Declining mass balance, accelerating runoff trends and increasing freshwater flux starting in the late-1980s have been reported Arctic-wide, similar to our findings from northern Svalbard. Several studies have suggested that mass balance of the GIS has changed significantly over the last two decades (Bamber et al. 2018; Kamenos et al. 2012; Mouginot et al. 2019; Noël et al. 2018). It has been argued that a non-linear rise in Greenland runoff has emerged recently due to GIS surface melting being pushed outside of the range of previous natural variations by increasing summer air temperatures (Trusel et al. 2018).

5 Conclusions

Our findings, based on algal Ba/Ca ratios as a proxy for runoff suggest a significant late twentieth century increase at Svalbard.
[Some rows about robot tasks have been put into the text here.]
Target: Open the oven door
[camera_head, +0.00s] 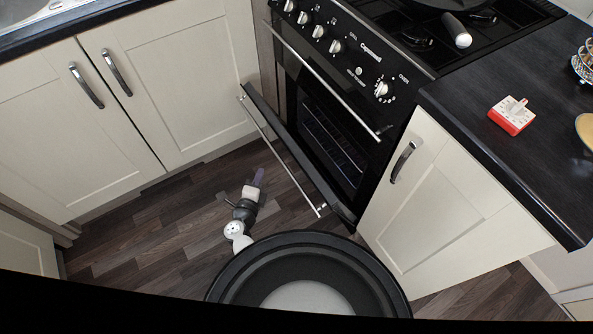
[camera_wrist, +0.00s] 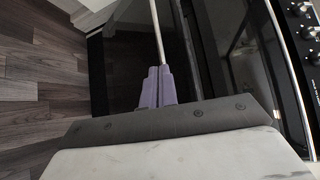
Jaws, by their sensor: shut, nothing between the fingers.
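The black oven door (camera_head: 295,158) stands partly open in the head view, tilted out at the top from the oven front. The dark oven cavity with racks (camera_head: 333,143) shows behind it. Its long silver handle (camera_head: 279,152) runs along the door's outer top edge. My gripper (camera_head: 260,174) is low over the floor, on the outer side of the door, near the handle. In the wrist view, the purple fingers (camera_wrist: 157,86) are shut together, with a silver bar (camera_wrist: 157,30) running up from behind their tips. Whether they touch it, I cannot tell.
A second silver handle (camera_head: 325,80) crosses the oven front above the opening. Cream cupboards (camera_head: 165,80) stand left of the oven, and another cupboard door (camera_head: 450,215) stands right. The wooden floor (camera_head: 165,215) left of my gripper is clear.

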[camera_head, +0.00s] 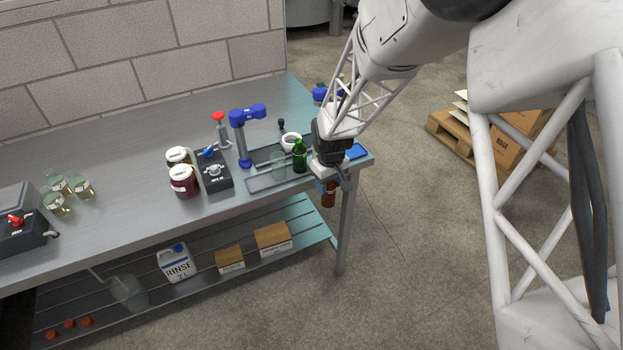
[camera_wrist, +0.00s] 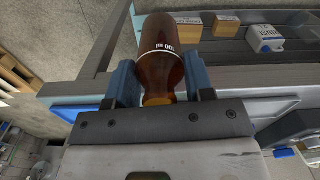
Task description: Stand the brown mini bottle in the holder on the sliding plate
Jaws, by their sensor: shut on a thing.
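The brown mini bottle (camera_head: 328,196) is in my gripper (camera_head: 330,181), just off the front right corner of the bench. In the wrist view the bottle (camera_wrist: 160,48), marked "100 ml", sits between the two blue-grey fingers of my gripper (camera_wrist: 160,82), which are shut on it. In the head view a white ring (camera_head: 291,140), which looks like the holder, stands on the bench behind a green bottle (camera_head: 300,158). The sliding plate seems to be the grey framed part there; my wrist hides some of this area.
A clear glass (camera_head: 278,168) stands beside the green bottle. A blue-topped post (camera_head: 241,135), a dark valve box (camera_head: 212,172) and dark red jars (camera_head: 184,182) stand to the left. A blue pad (camera_head: 356,151) lies at the bench's right end.

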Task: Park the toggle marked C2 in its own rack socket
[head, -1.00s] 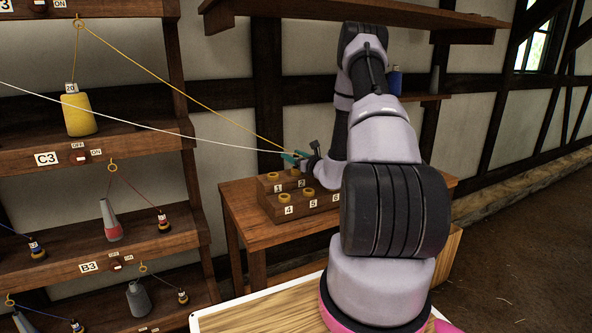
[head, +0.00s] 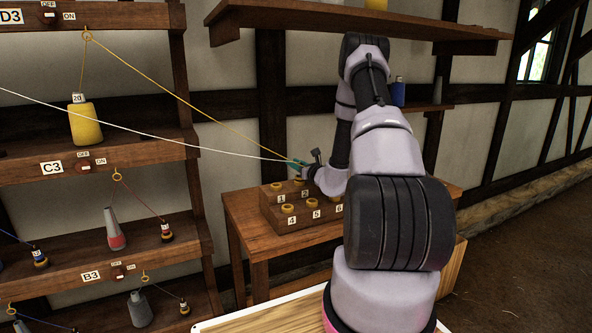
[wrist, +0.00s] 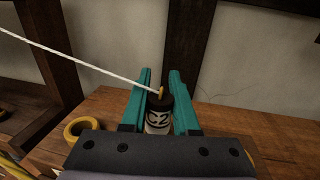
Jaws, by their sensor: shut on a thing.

Episodes of similar drastic increases in algal Ba/Ca are not observed in the earlier portions of our 200-year long record, suggesting that the increase in glacier-derived runoff of the recent two decades is unprecedented in the last centuries. Algal Ba/Ca ratios can be used to study runoff input/freshwater variability prior to recent decades, when instrumental observations are nonexistent at Svalbard. Our proxy, which is well-replicated for the last 100 years, shows that amplified anthropogenic warming already affects Svalbard hydrology and surface ocean variability. The algal Ba/Ca runoff proxy may thus be used to distinguish natural variability from the anthropogenically-overprinted increase during the last decades in the Arctic. It will offer an opportunity to develop a better understanding of ice melt and help to improve forecasts of future sea level increase. Continued atmospheric warming, as predicted by climate models for the high Arctic (IPCC 2019), may lead to further increases in land-based runoff in the decades to come. In the future additional ground truthing studies are needed at sites that have long-term observation data available.